In calmer seas I can usually suppress doubts about failing to raise my kids properly – to love playing games, or beating myself up for having failed to make playing games a prerequisite for choosing a life partner. But during natural disasters (think hurricanes) and now epidemics, I am forced to face these gaps, in an otherwise pretty awesome family life, anew.
And, in all fairness to my husband and kids, they are not spared when I’m disappointed. I do not slink away in silence to simply ‘get over it’. They are surely made to suffer too. I do not hesitate to launch into badgering and nagging them to play with me, until they relent or escape me somehow.

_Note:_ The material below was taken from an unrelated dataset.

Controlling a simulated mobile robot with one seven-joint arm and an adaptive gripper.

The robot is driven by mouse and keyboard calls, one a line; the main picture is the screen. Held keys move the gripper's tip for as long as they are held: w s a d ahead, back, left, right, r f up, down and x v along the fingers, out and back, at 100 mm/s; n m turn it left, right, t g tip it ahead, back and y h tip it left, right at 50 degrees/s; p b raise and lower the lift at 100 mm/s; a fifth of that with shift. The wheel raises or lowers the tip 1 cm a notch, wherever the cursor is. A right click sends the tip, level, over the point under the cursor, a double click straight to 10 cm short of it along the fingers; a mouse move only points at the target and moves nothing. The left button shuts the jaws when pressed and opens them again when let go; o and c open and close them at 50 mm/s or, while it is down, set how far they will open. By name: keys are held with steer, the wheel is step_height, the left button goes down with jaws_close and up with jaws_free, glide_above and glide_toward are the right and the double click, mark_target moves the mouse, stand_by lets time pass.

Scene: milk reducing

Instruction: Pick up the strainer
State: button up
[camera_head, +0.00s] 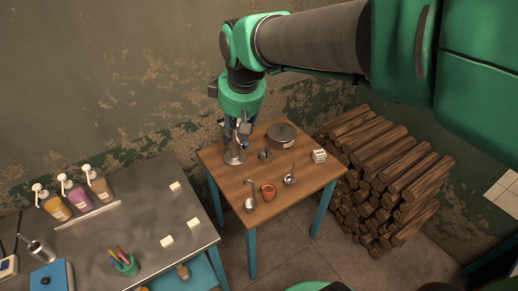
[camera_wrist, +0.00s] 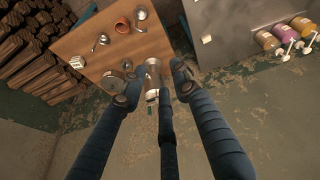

But now we’re cooped up together, so there’s no escaping my enthusiasm.
I’ve been beating the drums on this all week long … how about some Scrabble? maybe Quiddler or Boggle? …. no takers. Then last night I decided it was time to get serious. I boldly declared Saturday to be Game Night! Be prepared! I’m coming for you. There will be no excuses – you have been given fair warning. We are going to play and you’re going to endure. Who knows, you might even like it – though they are unlikely to admit it, lest it encourages me all the more.
The big question now is whether I will have to let them win at Scrabble to ensure it’s not our last game during social isolation?